What needs to be done:
Copy only this: the line containing "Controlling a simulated", the line containing "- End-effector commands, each", and every line between them, exactly as written.

Entries from a robot dataset
◇ ◇ ◇ ◇ ◇

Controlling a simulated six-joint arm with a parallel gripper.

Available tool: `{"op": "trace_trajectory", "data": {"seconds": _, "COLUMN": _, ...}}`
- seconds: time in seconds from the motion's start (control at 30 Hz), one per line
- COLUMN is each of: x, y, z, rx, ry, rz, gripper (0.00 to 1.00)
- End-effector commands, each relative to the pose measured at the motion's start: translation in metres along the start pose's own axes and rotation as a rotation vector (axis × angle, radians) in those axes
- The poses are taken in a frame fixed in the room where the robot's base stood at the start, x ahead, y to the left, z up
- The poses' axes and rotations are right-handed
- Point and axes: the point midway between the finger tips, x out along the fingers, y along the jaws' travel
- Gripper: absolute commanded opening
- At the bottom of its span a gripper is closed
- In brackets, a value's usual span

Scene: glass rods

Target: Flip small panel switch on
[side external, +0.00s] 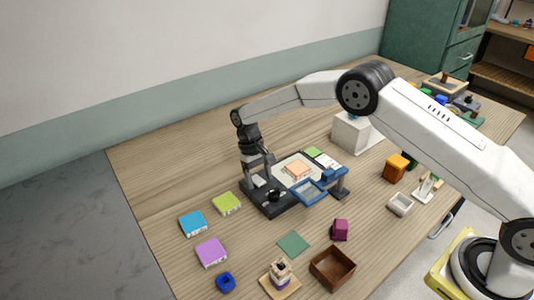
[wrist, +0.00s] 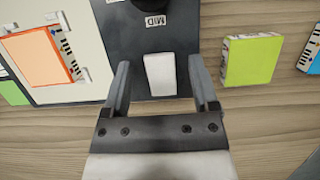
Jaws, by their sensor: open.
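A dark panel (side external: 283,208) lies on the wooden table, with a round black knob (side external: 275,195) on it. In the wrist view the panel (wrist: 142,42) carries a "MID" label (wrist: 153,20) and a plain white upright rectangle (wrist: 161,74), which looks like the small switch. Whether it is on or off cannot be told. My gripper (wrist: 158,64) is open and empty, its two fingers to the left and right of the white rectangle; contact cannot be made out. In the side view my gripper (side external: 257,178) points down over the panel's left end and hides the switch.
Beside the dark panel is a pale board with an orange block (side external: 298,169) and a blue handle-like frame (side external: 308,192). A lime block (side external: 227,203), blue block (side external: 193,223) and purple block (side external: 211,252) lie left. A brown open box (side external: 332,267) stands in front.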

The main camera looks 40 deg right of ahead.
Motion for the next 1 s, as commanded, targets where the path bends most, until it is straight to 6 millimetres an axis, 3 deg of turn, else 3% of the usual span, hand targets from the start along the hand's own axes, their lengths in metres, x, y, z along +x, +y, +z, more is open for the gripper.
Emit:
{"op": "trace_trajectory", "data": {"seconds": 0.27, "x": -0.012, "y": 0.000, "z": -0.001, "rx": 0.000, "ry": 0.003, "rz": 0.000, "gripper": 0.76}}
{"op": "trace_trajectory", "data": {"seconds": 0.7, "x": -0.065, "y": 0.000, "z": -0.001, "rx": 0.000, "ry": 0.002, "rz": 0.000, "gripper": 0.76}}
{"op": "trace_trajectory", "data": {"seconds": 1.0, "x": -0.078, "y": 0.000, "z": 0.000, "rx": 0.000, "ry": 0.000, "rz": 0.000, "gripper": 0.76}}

◇ ◇ ◇ ◇ ◇

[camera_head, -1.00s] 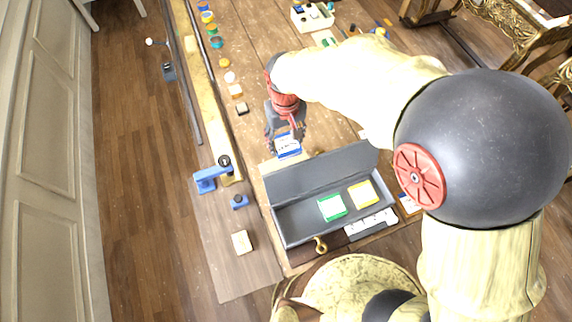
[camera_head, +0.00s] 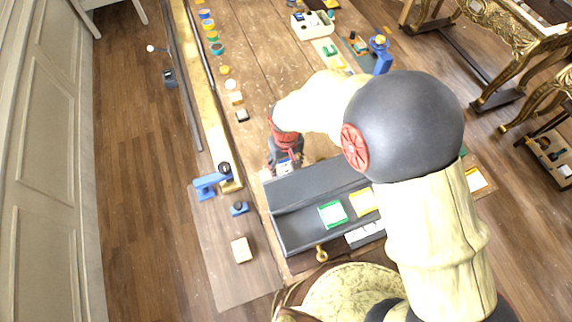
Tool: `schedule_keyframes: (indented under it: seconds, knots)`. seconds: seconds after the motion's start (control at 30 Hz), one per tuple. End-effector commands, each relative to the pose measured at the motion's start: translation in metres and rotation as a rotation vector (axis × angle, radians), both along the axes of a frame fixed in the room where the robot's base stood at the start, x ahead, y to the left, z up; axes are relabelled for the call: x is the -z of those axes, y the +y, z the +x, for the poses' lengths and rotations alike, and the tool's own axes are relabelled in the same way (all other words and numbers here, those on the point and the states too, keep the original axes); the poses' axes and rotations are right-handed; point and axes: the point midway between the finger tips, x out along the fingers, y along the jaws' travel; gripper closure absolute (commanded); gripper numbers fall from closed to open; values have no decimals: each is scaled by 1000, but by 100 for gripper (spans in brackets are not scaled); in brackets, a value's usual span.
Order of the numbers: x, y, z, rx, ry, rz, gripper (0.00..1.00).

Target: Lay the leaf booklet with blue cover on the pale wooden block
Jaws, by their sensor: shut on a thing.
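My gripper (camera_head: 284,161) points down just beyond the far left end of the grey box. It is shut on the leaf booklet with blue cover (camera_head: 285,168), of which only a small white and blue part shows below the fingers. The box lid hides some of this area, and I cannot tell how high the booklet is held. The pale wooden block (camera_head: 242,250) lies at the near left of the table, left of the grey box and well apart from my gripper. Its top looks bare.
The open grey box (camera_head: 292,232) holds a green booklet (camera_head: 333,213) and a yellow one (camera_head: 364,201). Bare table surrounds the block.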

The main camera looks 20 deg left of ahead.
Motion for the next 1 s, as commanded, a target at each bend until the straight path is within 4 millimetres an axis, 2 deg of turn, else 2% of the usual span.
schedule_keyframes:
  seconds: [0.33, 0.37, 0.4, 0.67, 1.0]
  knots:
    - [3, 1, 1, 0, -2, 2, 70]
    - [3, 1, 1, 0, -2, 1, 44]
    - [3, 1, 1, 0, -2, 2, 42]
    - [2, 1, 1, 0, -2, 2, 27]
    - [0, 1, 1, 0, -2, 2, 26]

◇ ◇ ◇ ◇ ◇

Result:
Controlling a simulated six-joint arm with a parallel gripper.

Available tool: `{"op": "trace_trajectory", "data": {"seconds": _, "COLUMN": _, ...}}`
- seconds: time in seconds from the motion's start (control at 30 Hz), one per line
- COLUMN is each of: x, y, z, rx, ry, rz, gripper (0.00 to 1.00)
- End-effector commands, each relative to the pose measured at the motion's start: translation in metres along the start pose's own axes and rotation as a rotation vector (axis × angle, radians) in those axes

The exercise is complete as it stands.